Full Chisel Blog

July 30, 2012

Oak Sewing Machine Cabinet Repair 4

Filed under: Clamping,Furniture,Hide Glue,Historical Material,Of Interest,Restoration,Techniques — Stephen Shepherd @ 10:31 am

It has been a while since I posted about the repairs on this Singer Sewing Machine, and repairs continue.  I repaired the back side of the top and the edges.  The new veneer is two layers thick to compensate for the thick old veneer.  I used harvested old veneer to make the small repairs.  The V shape on the repairs make them less visible than straight cuts.

I selected the best piece of new veneer for the top with as many medullary rays in the same orientation of the original veneer.
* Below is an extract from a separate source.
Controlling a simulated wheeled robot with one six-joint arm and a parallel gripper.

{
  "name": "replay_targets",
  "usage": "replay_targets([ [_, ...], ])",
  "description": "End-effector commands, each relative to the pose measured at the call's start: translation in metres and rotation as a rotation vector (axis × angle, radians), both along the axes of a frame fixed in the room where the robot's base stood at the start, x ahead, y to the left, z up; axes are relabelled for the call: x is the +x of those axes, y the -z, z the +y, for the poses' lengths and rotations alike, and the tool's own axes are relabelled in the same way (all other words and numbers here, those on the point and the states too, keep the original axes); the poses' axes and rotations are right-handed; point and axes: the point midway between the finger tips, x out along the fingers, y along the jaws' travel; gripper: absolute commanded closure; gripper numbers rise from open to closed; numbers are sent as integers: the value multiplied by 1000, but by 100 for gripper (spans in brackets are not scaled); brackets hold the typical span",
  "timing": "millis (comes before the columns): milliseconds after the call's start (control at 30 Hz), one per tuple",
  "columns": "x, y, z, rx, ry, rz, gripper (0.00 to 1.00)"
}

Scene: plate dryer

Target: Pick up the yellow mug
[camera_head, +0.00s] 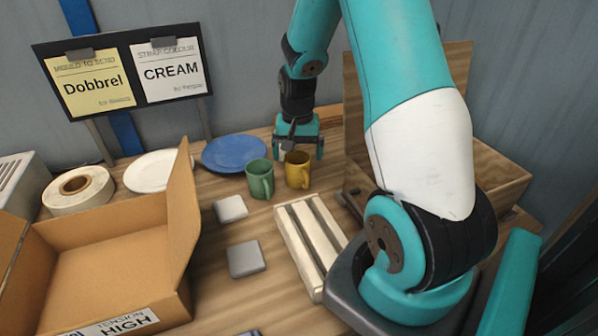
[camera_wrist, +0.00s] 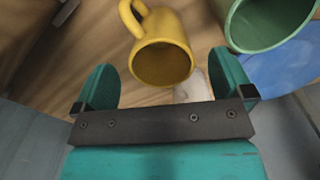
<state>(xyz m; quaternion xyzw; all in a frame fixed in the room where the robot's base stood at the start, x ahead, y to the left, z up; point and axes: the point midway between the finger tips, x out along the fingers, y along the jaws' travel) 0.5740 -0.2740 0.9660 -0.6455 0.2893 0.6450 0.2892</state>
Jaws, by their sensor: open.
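The yellow mug (camera_head: 297,172) stands upright on the wooden table, with its handle on the right in the head view. In the wrist view the yellow mug (camera_wrist: 165,50) lies ahead of the gap between my fingers, its handle at upper left. My gripper (camera_head: 298,150) is open and empty, pointing down just behind the mug. In the wrist view my gripper (camera_wrist: 163,72) shows its two teal fingers spread on either side of the mug's near end.
A green mug (camera_head: 260,179) stands close beside the yellow one, also in the wrist view (camera_wrist: 268,22). A blue plate (camera_head: 234,153) and white plate (camera_head: 150,172) lie behind. An open cardboard box (camera_head: 105,240) is at left, a pale slatted rack (camera_head: 308,240) in front, a wooden crate (camera_head: 495,180) at right.

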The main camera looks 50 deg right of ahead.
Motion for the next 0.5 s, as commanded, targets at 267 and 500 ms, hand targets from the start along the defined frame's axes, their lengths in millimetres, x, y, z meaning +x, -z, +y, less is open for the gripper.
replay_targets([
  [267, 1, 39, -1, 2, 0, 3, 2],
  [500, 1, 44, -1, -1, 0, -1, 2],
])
I previously repaired the substrate for the large repair on the left rear of the cabinet top.  I used a file to roughen up the substrate in preparation for laying the new veneer.  Because the new quarter sawn white oak veneer is half the thickness of the old veneer I needed to double up the veneer.

And you can my secret tool for getting perfect cuts on some veneers, yes that is a paper cutter.  I honed the blades prior to making any cuts, works great on the thin stuff, the thicker stuff is harder to get a good cut, being thicker and more brittle than the new veneer.

I then used Lee Valley Fish Glue for the veneer repair.  I used a pallet knife to get glue under the old veneer that had lifted a bit, a zinc glue comb to spread the veneer out on the substrate and a glue brush to spread glue on both sides of the bottom veneer and the underside of the top veneer.  Then with clear plastic clamping blocks I clamped it down.

You can glue squeeze out through the old veneer right next to the new veneer.  I removed the clamps and wiped off the excess from the veneer and clamping block and re-clamped it.

This finishes up all but one small blister repair in the veneer on the top, then on to finishing.  I need to get this job completed.